Which products support aptX HD?
Android smartphones and tablets were some of the first products to implement aptX HD since its launch, with the LG G5 being the very first smartphone to adopt it. Other LG phones quickly followed, including the G8 ThinQ smartphone - and support is now fairly common across various recent smartphones from Sony, OnePlus, Huawei and Google.
But now aptX HD is everywhere – in headphones, wireless systems, streamers and even turntables.
When it comes to portable music players, Astell & Kern is the most prominent supporter of aptX HD alongside Sony's Walkman. For example, the Award-winning AK70 and Kann, and A&norma SR15 and A&ultima SP1000M players are all compatible with the codec.
Adoption on the hi-fi side has been growing, too: Naim's Uniti Star, Atom, Nova music systems, Cambridge Audio's Edge A and Edge NQ amplifiers, Dali Callisto speaker system and the Ruark R5 system all come with aptX HD built in, as does the NAD C 658.
Want to add aptX HD to your existing set up? Check out the iFi Zen Blue, which can add offline streaming to your system.
- You can see a full list of compatible products here.
What about aptX Adaptive?
The story doesn't end there: in 2018 Qualcomm unleashed the latest generation of Bluetooth codecs, aptX Adaptive.
AptX Adaptive will more or less replace aptX HD in time – it essentially combines the current aptX HD and aptX low-latency (which aims to improve the synchronicity of audio and video content) codecs, claiming to improve stability and audio optimisation.

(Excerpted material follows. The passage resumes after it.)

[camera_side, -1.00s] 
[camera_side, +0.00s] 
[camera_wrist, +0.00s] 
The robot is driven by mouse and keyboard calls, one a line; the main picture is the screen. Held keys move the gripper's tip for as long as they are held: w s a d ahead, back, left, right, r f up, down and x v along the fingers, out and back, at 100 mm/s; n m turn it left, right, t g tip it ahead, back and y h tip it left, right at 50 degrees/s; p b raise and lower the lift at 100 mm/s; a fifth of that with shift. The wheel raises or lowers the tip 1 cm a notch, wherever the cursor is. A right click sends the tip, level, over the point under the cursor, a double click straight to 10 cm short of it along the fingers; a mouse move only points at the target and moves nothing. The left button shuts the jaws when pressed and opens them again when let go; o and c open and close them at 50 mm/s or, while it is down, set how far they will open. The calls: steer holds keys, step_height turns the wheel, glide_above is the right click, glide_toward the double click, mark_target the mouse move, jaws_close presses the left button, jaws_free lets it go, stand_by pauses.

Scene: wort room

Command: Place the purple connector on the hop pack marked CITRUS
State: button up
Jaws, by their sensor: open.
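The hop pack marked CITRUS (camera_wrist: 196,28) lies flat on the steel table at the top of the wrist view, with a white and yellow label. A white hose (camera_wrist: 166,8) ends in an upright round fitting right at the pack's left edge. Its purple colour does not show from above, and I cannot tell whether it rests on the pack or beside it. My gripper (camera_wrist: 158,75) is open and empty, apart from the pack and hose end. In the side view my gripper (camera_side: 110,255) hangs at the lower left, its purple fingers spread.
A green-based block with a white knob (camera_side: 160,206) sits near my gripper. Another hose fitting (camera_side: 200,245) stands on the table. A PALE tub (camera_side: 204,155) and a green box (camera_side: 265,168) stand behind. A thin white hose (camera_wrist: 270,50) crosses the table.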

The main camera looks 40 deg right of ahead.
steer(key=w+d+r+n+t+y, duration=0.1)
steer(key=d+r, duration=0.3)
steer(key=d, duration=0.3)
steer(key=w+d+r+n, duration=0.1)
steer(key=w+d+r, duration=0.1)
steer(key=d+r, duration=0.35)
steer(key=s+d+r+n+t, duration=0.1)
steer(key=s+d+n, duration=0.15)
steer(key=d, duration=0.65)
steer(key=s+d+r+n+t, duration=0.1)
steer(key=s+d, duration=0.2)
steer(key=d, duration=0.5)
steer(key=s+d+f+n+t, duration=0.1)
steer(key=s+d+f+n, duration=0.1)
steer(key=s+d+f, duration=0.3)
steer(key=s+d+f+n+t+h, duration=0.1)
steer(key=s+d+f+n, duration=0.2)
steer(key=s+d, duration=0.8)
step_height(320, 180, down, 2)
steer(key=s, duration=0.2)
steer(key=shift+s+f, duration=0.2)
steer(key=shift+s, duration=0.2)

Backwards compatible with aptX and aptX HD, this codec takes into account the external RF environment around your aptX Adaptive device, so you don't experience any drop-outs when you're taking your phone out of your pocket or bag. It will automatically optimise audio depending if you’re making calls or listening to music, too.
But what's more interesting is that while aptX Adaptive is capable of transmitting 96kHz files wirelessly, even if the codec will launching supporting 48kHz only. That could make hi-res wireless streaming between mobile devices a reality in future, provided the connection is robust enough.